NFL

The XFL Scores Points for Honesty and Decisive Action After a Blunder

Yogi Berra would find the XFL a bit confusing. The Hall of Fame baseball player once observed that it’s never over ‘til it’s over but the new professional football league has found a way to make games end before they’re over.

The XFL has experienced its first major officiating error

Saturday’s XFL game between the Houston Roughnecks and Seattle Dragons ended two seconds too soon. If you question that just ask the league and they’ll say as much.

Replays showed that the officials left the field after Houston quarterback P.J. Walker took a knee on fourth down in the closing moments of the fourth quarter with the Roughnecks holding a 32-23 lead.

The problem is that the clock showed two seconds were left, meaning Seattle should have taken over on downs at the Houston 23 with one chance to score.

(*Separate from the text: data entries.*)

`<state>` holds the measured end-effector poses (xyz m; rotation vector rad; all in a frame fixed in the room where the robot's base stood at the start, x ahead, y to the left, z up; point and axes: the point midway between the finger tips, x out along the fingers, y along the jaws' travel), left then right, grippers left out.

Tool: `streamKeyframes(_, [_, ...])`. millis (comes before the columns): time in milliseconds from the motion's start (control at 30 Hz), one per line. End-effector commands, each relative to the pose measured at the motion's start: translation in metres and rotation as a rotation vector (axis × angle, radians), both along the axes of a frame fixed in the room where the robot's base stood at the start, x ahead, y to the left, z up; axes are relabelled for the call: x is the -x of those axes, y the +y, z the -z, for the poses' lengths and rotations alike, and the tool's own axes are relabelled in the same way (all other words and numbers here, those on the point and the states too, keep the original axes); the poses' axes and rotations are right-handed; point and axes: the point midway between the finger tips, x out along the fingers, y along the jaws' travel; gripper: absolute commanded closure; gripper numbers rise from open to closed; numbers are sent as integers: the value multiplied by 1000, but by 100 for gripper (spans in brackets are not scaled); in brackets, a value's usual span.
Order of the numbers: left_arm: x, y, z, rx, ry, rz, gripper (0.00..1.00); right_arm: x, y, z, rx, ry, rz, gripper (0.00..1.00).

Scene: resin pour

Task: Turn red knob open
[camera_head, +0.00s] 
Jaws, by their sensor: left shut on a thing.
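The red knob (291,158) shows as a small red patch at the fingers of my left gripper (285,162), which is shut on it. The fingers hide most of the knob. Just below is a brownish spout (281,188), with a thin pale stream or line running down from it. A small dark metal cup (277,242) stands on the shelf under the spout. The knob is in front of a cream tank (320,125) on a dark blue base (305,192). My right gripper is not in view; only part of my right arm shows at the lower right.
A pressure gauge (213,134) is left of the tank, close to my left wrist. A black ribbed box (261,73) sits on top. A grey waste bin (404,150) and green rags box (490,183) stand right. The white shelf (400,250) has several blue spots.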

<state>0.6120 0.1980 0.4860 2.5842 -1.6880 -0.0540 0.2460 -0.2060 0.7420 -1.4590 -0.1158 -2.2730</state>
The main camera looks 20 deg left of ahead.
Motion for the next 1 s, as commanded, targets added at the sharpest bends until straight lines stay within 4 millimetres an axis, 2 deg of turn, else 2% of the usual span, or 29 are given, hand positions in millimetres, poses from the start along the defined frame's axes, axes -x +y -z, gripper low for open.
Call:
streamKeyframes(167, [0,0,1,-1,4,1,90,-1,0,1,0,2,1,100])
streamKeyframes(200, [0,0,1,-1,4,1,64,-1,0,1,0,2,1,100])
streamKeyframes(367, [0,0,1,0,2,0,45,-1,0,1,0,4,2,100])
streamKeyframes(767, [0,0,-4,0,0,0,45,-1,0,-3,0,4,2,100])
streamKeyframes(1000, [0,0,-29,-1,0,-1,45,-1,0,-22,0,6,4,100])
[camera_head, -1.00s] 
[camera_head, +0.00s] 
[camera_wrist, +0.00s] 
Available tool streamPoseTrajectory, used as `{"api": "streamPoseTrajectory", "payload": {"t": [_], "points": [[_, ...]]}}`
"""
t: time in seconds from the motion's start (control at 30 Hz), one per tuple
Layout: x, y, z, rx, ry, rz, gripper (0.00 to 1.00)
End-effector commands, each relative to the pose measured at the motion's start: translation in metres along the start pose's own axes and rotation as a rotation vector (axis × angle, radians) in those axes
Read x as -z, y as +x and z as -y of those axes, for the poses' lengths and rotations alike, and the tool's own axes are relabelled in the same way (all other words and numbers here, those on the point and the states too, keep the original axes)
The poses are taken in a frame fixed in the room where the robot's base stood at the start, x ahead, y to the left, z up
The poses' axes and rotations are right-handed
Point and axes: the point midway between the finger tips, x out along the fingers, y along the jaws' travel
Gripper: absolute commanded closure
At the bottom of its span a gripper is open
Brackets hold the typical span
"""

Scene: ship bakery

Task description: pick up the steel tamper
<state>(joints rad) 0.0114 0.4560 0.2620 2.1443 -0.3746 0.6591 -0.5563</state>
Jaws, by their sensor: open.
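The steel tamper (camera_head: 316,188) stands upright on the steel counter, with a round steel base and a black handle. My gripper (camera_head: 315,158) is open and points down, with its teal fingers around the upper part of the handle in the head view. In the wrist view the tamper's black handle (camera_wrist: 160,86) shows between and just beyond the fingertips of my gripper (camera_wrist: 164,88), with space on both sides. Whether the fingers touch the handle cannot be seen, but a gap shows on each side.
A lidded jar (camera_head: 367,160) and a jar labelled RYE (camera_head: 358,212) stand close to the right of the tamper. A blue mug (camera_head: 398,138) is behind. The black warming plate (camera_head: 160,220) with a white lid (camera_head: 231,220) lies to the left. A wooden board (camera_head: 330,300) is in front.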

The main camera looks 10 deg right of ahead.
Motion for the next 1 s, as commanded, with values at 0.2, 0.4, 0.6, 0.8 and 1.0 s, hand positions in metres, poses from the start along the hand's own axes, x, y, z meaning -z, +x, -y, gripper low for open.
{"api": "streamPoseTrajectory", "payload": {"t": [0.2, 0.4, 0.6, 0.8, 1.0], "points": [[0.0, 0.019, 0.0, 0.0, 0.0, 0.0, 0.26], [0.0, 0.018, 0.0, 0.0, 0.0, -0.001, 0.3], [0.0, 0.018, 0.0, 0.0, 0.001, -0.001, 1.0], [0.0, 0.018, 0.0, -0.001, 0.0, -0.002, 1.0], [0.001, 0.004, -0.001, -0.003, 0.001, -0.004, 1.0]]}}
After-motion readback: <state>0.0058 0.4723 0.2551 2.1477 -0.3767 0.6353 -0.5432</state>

If the Dragons did record a touchdown, XFL rules allow for a three-point conversion play that could have tied the game.

ABC announcer Steve Levy immediately called out the referees for the error but the replay official told ABC the game was over and there was no way to undo the mistake.

The XFL acted quickly to admit an error was made

“Saturday’s Seattle Dragons-Houston Roughnecks game should not have ended as it did,” the XFL conceded in a statement on Twitter after the game.

The league recounted what transpired on the final play that shouldn’t have been the final play and concluded with this:

“The XFL sincerely regrets this error. In addition, Wes Booker, who served as officiating supervisor for Saturday’s game, has been reassigned.”

It wasn’t immediately clear what reassigning Booker means, but that’s probably the end of any in-game responsibilities for him for the remainder of the season.

No plans to replay the end of the game were announced – Houston improved to 5-0 and Seattle fell to 1-4 — but the speed with which the league admitted a mistake and then took a step to make sure fans knew someone was being held accountable for it undoubtedly buys credibility.

The league has already scored points for innovation in its rookie season, with the willingness to let fans inside the replay booth during reviews being one of the significant differences between the XFL and NFL.

The XFL should recover quickly from this mistake

It’s not like what happened in the XFL on Saturday caused the wrong team to advance to the playoffs. The officiating error only potentially cost a team a chance to score and then maybe send a regular-season contest into overtime. In that context, the mistake may have been embarrassing but won’t be remembered for very long.

On the other hand, some of what the XFL has gotten right thus far will have staying power with football fans. Ironically, one of its innovations involves the on-field officials. The XFL added a man to the crew to get the ball spotted more quickly, reducing the amount of dead time between plays.

The XFL’s overtime rule modeled after NHL shootouts will be a hit with XFL fans after seeing it in action a few times. The in-game interviews with coaches have already proven superior to college football sideline reporters grabbing coaches for one-and two-question chats before or after halftime.

Also, the NFL is going to have to revamp the way it handles extra-point attempts again at some point because moving the line of scrimmage back made conversion attempts only slightly more difficult. By offering teams one-, two, and-three-point options to run or throw the ball for extra points after touchdowns the XFL has given the more established league the template for improving upon the mundane.